1deepgram_engine_env = {
2 "01" = "flux.max_streams=25"
3 "02" = "chunking.streaming.step=0.5"
4}

VPC configuration

To deploy the endpoint inside a VPC, add a vpc_config block to the aws_sagemaker_model resource:

VPC configuration
1resource "aws_sagemaker_model" "deepgram" {
2 name = var.model_name
3 execution_role_arn = aws_iam_role.sagemaker_execution.arn
4 enable_network_isolation = true
5
6 primary_container {
7 model_package_name = var.model_package_arn
8 environment = local.deepgram_env
9 }
10
11 vpc_config {
12 subnets = ["subnet-0123456789abcdef0", "subnet-0123456789abcdef1"]
13 security_group_ids = ["sg-0123456789abcdef0"]
14 }
15}

Asynchronous endpoints

By default this configuration deploys a real-time endpoint for streaming and synchronous transcription. To instead deploy an asynchronous endpoint — for large pre-recorded files (up to 1 GB), queued processing, and scale-to-zero — set enable_async_inference = true and provide an async_s3_output_path.

Asynchronous inference is a distinct endpoint mode: an async endpoint accepts only asynchronous invocations (InvokeEndpointAsync with S3 input/output) and cannot serve streaming or synchronous requests. Switching enable_async_inference replaces the endpoint configuration and endpoint.

When async is enabled, the configuration also:

  • grants the execution role s3:GetObject, s3:PutObject, and s3:ListBucket on the output and failure buckets;
  • switches the autoscaling target metric to ApproximateBacklogSizePerInstance and allows autoscaling_min_capacity = 0 for scale-to-zero;
  • adds a scale-from-zero policy so the endpoint wakes on the first queued request instead of waiting for the backlog to exceed the target value.

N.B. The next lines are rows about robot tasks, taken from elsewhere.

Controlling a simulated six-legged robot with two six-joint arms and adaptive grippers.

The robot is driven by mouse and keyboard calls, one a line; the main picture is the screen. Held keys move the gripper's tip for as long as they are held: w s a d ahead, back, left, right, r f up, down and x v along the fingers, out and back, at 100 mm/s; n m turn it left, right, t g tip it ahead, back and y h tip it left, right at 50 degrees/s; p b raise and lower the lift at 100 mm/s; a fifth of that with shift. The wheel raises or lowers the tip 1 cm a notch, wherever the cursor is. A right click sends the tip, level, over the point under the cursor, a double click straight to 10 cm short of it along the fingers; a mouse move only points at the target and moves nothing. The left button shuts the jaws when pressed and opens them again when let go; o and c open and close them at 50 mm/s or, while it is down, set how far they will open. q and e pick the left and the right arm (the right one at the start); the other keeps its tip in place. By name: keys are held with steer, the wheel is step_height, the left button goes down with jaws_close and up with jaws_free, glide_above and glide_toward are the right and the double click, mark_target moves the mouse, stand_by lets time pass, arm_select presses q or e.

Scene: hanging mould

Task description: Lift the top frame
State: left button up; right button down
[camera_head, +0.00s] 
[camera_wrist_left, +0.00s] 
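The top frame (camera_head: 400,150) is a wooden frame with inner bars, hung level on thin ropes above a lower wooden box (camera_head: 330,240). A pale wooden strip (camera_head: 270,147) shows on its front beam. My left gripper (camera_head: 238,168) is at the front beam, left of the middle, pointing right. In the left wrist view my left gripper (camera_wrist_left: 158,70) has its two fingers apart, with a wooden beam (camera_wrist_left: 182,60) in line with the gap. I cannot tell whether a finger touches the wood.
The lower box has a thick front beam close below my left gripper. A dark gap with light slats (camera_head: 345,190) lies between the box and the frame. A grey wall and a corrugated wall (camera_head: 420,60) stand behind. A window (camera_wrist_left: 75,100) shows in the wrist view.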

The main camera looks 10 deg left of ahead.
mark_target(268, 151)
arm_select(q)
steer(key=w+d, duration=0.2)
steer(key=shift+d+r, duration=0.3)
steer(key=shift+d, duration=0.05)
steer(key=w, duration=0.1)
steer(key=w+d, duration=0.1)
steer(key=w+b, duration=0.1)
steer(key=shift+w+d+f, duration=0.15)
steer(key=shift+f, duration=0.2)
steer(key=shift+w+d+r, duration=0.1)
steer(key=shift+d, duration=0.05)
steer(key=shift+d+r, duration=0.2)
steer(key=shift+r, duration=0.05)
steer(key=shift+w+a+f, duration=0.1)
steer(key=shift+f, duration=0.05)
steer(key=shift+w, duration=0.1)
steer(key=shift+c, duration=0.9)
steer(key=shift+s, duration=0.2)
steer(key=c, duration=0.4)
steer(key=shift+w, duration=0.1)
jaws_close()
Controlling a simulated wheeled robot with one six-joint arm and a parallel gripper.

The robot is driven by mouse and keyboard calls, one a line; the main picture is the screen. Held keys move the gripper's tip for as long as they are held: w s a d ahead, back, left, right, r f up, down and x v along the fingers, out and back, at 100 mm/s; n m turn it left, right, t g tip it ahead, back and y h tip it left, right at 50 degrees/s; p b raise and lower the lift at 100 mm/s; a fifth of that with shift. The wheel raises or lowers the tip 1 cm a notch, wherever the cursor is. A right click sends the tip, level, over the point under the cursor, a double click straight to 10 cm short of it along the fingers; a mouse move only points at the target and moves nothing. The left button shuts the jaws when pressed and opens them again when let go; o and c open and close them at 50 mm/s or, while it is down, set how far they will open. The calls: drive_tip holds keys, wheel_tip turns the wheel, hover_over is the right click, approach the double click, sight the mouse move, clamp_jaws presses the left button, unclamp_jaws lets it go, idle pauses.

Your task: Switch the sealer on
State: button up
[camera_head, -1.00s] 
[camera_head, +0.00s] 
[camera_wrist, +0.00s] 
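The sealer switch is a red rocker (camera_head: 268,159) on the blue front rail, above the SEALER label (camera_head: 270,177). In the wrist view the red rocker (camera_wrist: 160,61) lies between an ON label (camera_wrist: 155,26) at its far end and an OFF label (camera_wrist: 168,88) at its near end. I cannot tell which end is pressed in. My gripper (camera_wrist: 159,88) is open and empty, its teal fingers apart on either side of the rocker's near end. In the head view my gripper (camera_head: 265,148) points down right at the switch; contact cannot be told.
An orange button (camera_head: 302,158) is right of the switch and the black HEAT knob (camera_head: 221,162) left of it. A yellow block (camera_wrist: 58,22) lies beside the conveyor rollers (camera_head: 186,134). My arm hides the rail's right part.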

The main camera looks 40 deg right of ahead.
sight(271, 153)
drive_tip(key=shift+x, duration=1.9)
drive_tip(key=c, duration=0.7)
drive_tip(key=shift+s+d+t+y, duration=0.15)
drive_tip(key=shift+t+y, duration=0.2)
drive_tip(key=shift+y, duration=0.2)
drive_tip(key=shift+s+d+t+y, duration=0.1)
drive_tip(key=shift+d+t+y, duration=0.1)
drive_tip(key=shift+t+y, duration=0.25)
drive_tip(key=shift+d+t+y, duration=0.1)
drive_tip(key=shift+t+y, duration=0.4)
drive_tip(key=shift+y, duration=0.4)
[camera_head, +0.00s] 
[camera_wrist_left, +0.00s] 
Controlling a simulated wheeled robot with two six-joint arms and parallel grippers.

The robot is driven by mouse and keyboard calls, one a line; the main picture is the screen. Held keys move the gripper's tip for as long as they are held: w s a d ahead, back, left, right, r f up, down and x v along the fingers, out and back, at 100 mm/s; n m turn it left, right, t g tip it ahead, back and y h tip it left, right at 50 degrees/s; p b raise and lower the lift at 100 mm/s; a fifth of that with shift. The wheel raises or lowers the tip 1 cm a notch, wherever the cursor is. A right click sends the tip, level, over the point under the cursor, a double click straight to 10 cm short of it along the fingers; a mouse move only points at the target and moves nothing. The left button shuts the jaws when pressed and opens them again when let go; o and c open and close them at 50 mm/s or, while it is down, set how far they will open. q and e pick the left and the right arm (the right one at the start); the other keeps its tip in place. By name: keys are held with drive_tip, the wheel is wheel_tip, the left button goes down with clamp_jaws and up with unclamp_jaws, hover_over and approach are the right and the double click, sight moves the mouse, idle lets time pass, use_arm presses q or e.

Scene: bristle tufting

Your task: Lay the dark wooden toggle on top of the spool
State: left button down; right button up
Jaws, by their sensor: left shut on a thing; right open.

For invocation details, see Deploy Deepgram on Amazon SageMaker. For autoscaling details, see Auto-Scaling Asynchronous Endpoints.

Tear down

To delete all resources created by this configuration:

$terraform destroy

This removes the SageMaker Endpoint, Endpoint Configuration, Model, auto-scaling resources (if enabled), and the IAM execution role. You are no longer billed for SageMaker compute after the endpoint is deleted. Your AWS Marketplace subscription remains active.